Стоя в Збараже, Хмельницкий объявил своей казацкой раде, что намерен вернуться в Украину, послать на сейм уполномоченных от Запорожского войска и дожидаться избрания короля. К этой решимости привело его известие, полученное из Москвы.
Москва вовсе не была намерена содействовать опустошительному вторжению днепровской и крымской дичи в соседнее государство, хотя и на варшавской конвокации первым словом открывшего ее оратора было московское коварство (Moskiewska perfidia). Напротив, Запорожское войско получило от молодого царя внушение — приостановить разлив христианской крови и примириться с панами. Тишайший государь услаждал свои царственные заботы мыслью, что у него нет недруга во всем христианском свете, и не хотел сделать полякам «никакой неправды в их упадке и в безглавное тогдашнее время».
Мысли Хмельницкого обратились к польскому королю, которого избрание зависело теперь от него. Новый, обязанный ему престолом, король мог упрочить за ним его положение вернее, чем казако-татарская орда, которой переменчивость относительно его особы, драгоценнейшей для него всего на свете, свидетельствовал он своею пятитысячною гвардиею. Но разлакомившиеся казацким счастьем сподвижники Хмеля, не хотели знать ничего, кроме войны. Казацкая орда требовала, чтоб он шел кончати ляхив по идее предшественников его. Краков и Варшава должны быть разрушены! Все панское и ляшкое должно исчезнуть с лица земли! На место шляхетской Польши пускай будет мужицкая Русь, а господами этой Руси должны быть казаки! Таков был идеал дикой силы, вызванной бунтом Хмельницкого, — идеал, сочувственный доныне в Малороссии недоучкам, недоумкам и политическим утопистам.
Не захотели казаки идти обратно в Украину, и порывались к Белой Реке, для основания, по сю и по ту сторону мифической для них реки, какого-то кипчакского царства, с избирательными мурзами, членами законодательной рады. Хмельницкий не повел бы казаков за Белую Реку ни в каком случае, имея в тылу князя Вишневецкого, который один оспаривал у него полное торжество над шляхетским народом. Но теперь останавливали его и другие соображения. Союзники татары «делались казакам сильны», как выражались московские дипломаты. Загнавшись далеко вперед, он мог очутиться в руках у хана со всем преславным Запорожским войском и со всей казацкой Украиной.

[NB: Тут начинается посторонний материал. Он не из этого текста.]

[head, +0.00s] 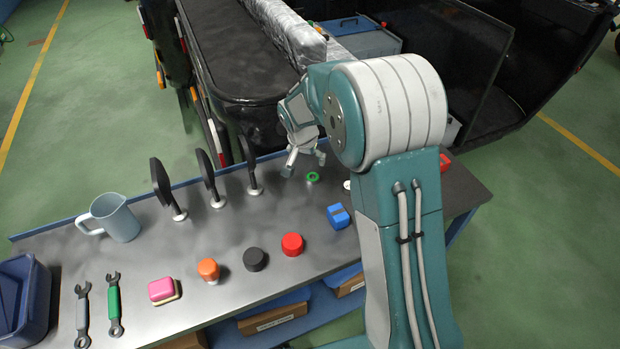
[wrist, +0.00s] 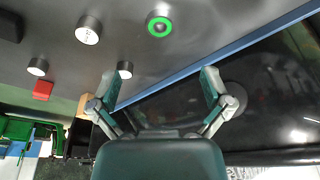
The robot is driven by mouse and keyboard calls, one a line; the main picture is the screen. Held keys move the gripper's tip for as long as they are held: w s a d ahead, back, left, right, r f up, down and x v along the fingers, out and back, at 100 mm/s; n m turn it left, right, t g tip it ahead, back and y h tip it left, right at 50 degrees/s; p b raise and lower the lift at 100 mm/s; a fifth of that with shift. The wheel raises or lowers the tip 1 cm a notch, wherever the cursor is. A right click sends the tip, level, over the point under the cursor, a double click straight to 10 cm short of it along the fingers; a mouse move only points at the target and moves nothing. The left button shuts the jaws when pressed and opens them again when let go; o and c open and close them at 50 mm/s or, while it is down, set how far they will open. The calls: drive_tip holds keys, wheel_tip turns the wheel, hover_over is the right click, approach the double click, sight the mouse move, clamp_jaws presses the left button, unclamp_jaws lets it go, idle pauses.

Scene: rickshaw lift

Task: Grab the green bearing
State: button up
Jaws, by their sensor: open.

Чтобы дать, однакож, работу руинникам, готовым превратить все государства в подобие «украинских берлог», он разослал свои полки в разные стороны для очистки Христианской земли, от панской погани, как выражались казаки.
Ватаги пьяных варваров, сопровождаемые татарами, устремились к Дубну, Кременцу, Острогу, Луцку, истребляя все, что носило на себе печать усовершенствованной хозяйственности и печать культуры вообще. Только православные храмы да православные попы останавливали всепожирающий поток, но и то настолько, насколько казаки боялись раздражить своего батька, боявшегося, в свою очередь, вооружить против себя малорусское духовенство. Бывали случаи, что хмельничане допытывались денег у православного попа по примеру начинателя казацкой «войны за веру», войскового писаря Гренковича. Бывали случаи обдиранья серебряных шат с образов и расхищения найденных в церкви денег. В этом казаки Хмельницкого, не уступая казакам Гренковича, обнаруживали свое родство с католиками жолнерами, которые зачастую грабили католические костелы наравне с православными храмами. Что касается казацких побратимов, татар, то, среди широких пустынь, образовавшихся на поприще панской колонизации, казаки и сами попадали к ним в ясыр наравне с теми, кого они предприняли
c під ляцької кормиги слобонити [65].
Освободясь от назойливости Перебийносов, Нечаев да Морозенков, которые, во главе яростной черни, рвались к Белой Реке, Хмельницкий направил путь свой по следам ненавистного князя Яремы, но все не спешило военными действиями, как бы в насмешку над премудрым Киселем, который советовал панам «воевать, но не сражаться». Теперь он, можно сказать, только держался на пенистом гребне девятой волны, чтоб она не залила самого его, увлекая все вперед и вперед, под бурным дыханием казацкого бунта. Не осмысленные никаким определенным стремлением, кроме порыва к истреблению ляхов до ноги, волны руинного разбоя ужасали наконец степного шляхтича, перенесенного из круга мелочных казацких интересов на широкое поприще интересов общественных, религиозных, национальных и государственных. В неожиданном, непривычном, губительном триумфе, он восседал на своей всепожигающей колеснице, держа с трудом туго натянутые бразды казацкой завзятости. Он, очевидно, давал панам время оправиться и положить хоть где-нибудь, хоть на сарматской Белой Реке преграду стихийной силе, пока её руинные деяния не привлекали на нее оружия соседних государей. Это была та сила, которая и под бунчуком соперника Сагайдачного, пьяницы Бородавки, хвалилась уже, что перед нею трепещет Польша, Турция и целый свет, — та вдохновенная чутьем своей будущности сила, которой, в её дикой стихийности, было суждено «обрушить» могущественную тогда Польшу, дабы взяла над нею перевес могущественная ныне Россия. Хмельницкому было чего пугаться, восседая на своей триумфальной колеснице.